* [Problem to solve] Return all the data below as it stands, minus the pictures.

* [Items]

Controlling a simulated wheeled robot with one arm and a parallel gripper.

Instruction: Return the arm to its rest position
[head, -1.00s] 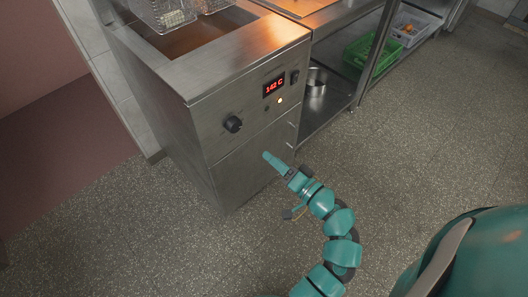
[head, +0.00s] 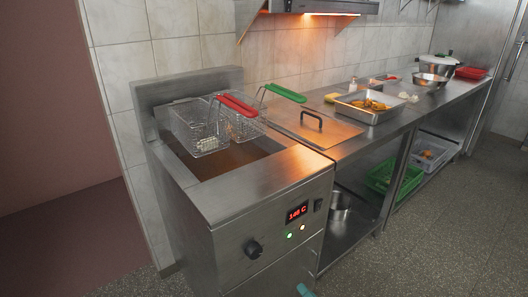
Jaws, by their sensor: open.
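Only a small teal tip of my gripper (head: 305,290) shows at the bottom edge of the head view, in front of the fryer's front panel. Nothing is seen held at it. The rest of my arm is out of frame below, so its pose is hidden.
Two wire baskets, one with a red handle (head: 236,104) and one with a green handle (head: 286,93), sit over the fryer's back. A steel counter (head: 405,115) runs right, with a food tray (head: 350,112). A green crate (head: 384,178) is below. Floor at right is clear.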

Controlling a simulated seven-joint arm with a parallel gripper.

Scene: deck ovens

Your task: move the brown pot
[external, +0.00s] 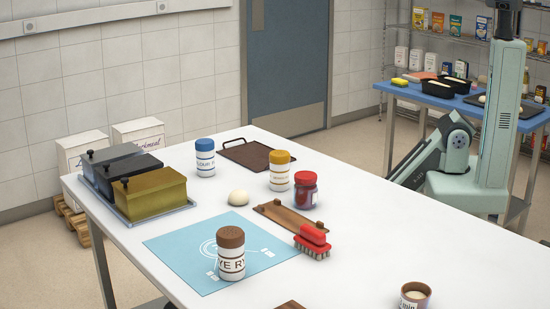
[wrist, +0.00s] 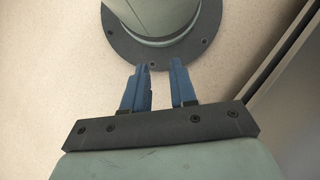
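A white pot with a brown lid and lettering that reads like "RYE" (external: 231,254) stands upright on the blue mat (external: 180,252), near the front of the white table. A small pot with a brownish rim (external: 414,296) stands at the front right, its lower part cut off by the frame edge. The frames do not settle which one is the brown pot. My gripper (wrist: 159,68) shows two blue fingers apart with nothing between them, above the floor near my base. It is out of the external view, far from the pots.
A blue-lidded pot (external: 205,158), a yellow-lidded pot (external: 279,171), a red jar (external: 305,190), a dough ball (external: 238,197), a red brush (external: 312,241) and a brown board (external: 290,217) stand nearby. Lidded tins (external: 150,195) fill the left. The table's right front (external: 400,235) is mostly clear.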

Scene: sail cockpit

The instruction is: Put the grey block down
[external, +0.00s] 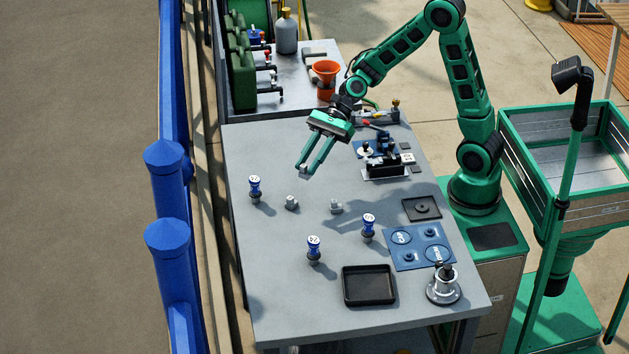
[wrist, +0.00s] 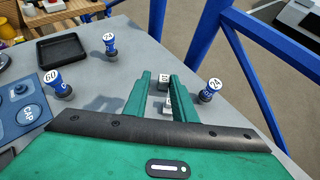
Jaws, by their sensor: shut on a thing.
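My gripper (external: 305,171) is above the left middle part of the grey table, its fingers pointing down and to the left. Two similar grey pieces, one on the left (external: 291,203) and one on the right (external: 336,207), stand on the table below and nearer the camera.
Blue-handled pieces stand at left (external: 254,187), front (external: 314,249) and right (external: 368,226). A black tray (external: 346,300), a blue panel (external: 419,262) and a metal fitting (external: 443,290) lie toward the front. A black device (external: 385,165) stands behind right. Bare tabletop lies between the pieces.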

* [Exercise answer]
Controlling a simulated wheeled robot with one arm and a parallel gripper.

Instruction: Return the arm to its rest position
[head, -1.00s] 
[head, +0.00s] 
Jaws, by their sensor: open.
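Only a small teal tip of my gripper (head: 305,290) shows at the bottom edge of the head view, in front of the fryer's front panel. Nothing is seen held at it. The rest of my arm is out of frame below, so its pose is hidden.
Two wire baskets, one with a red handle (head: 236,104) and one with a green handle (head: 286,93), sit over the fryer's back. A steel counter (head: 405,115) runs right, with a food tray (head: 350,112). A green crate (head: 384,178) is below. Floor at right is clear.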

Controlling a simulated seven-joint arm with a parallel gripper.

Scene: deck ovens

Your task: move the brown pot
[external, +0.00s] 
[wrist, +0.00s] 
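A white pot with a brown lid and lettering that reads like "RYE" (external: 231,254) stands upright on the blue mat (external: 180,252), near the front of the white table. A small pot with a brownish rim (external: 414,296) stands at the front right, its lower part cut off by the frame edge. The frames do not settle which one is the brown pot. My gripper (wrist: 159,68) shows two blue fingers apart with nothing between them, above the floor near my base. It is out of the external view, far from the pots.
A blue-lidded pot (external: 205,158), a yellow-lidded pot (external: 279,171), a red jar (external: 305,190), a dough ball (external: 238,197), a red brush (external: 312,241) and a brown board (external: 290,217) stand nearby. Lidded tins (external: 150,195) fill the left. The table's right front (external: 400,235) is mostly clear.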

Scene: sail cockpit

The instruction is: Put the grey block down
[external, +0.00s] 
[wrist, +0.00s] 
Jaws, by their sensor: shut on a thing.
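My gripper (external: 305,171) is above the left middle part of the grey table, its fingers pointing down and to the left. Two similar grey pieces, one on the left (external: 291,203) and one on the right (external: 336,207), stand on the table below and nearer the camera.
Blue-handled pieces stand at left (external: 254,187), front (external: 314,249) and right (external: 368,226). A black tray (external: 346,300), a blue panel (external: 419,262) and a metal fitting (external: 443,290) lie toward the front. A black device (external: 385,165) stands behind right. Bare tabletop lies between the pieces.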

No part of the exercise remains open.